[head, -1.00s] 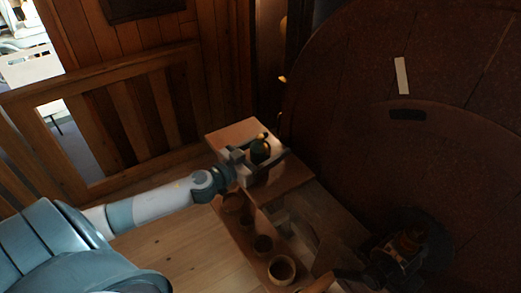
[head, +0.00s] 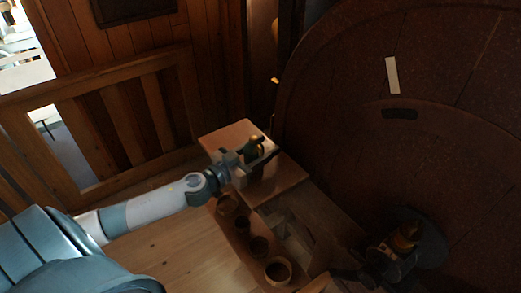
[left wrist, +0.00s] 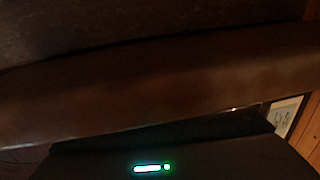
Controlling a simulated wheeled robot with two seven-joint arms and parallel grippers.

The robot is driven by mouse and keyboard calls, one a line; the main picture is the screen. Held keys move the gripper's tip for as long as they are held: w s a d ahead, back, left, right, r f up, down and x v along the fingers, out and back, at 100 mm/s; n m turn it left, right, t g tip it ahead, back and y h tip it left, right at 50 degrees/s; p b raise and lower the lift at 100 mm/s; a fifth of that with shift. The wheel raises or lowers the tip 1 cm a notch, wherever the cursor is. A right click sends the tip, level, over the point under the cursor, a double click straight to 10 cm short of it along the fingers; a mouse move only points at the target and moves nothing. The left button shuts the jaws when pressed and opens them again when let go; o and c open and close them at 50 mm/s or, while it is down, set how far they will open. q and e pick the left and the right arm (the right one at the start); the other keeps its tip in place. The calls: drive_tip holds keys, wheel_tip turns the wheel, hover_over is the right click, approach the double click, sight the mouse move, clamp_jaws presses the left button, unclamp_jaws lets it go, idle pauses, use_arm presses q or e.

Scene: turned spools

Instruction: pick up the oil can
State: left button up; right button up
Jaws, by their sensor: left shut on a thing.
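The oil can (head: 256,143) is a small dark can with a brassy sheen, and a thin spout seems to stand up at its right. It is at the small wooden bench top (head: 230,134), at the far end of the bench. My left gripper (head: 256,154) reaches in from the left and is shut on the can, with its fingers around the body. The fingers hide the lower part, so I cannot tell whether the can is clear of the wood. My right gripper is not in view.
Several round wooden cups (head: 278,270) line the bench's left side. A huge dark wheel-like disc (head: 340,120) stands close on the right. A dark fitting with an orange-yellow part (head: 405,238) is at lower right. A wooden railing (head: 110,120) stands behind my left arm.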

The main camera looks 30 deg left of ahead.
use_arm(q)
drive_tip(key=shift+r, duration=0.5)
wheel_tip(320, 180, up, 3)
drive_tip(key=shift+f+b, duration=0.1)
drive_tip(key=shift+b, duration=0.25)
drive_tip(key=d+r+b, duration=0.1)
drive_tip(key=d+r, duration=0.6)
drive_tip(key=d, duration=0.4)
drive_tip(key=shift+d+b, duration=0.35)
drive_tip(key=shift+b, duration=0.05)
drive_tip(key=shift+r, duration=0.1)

* * * * * * * * *

With all pictures left out, please transcribe exactly the lines from the start of the material through the line with "Controlling a simulated".

## Solution to the problem
[head, -1.00s] 
[head, +0.00s] 
[left wrist, +0.00s] 
Controlling a simulated wheeled robot with two seven-joint arms and parallel grippers.

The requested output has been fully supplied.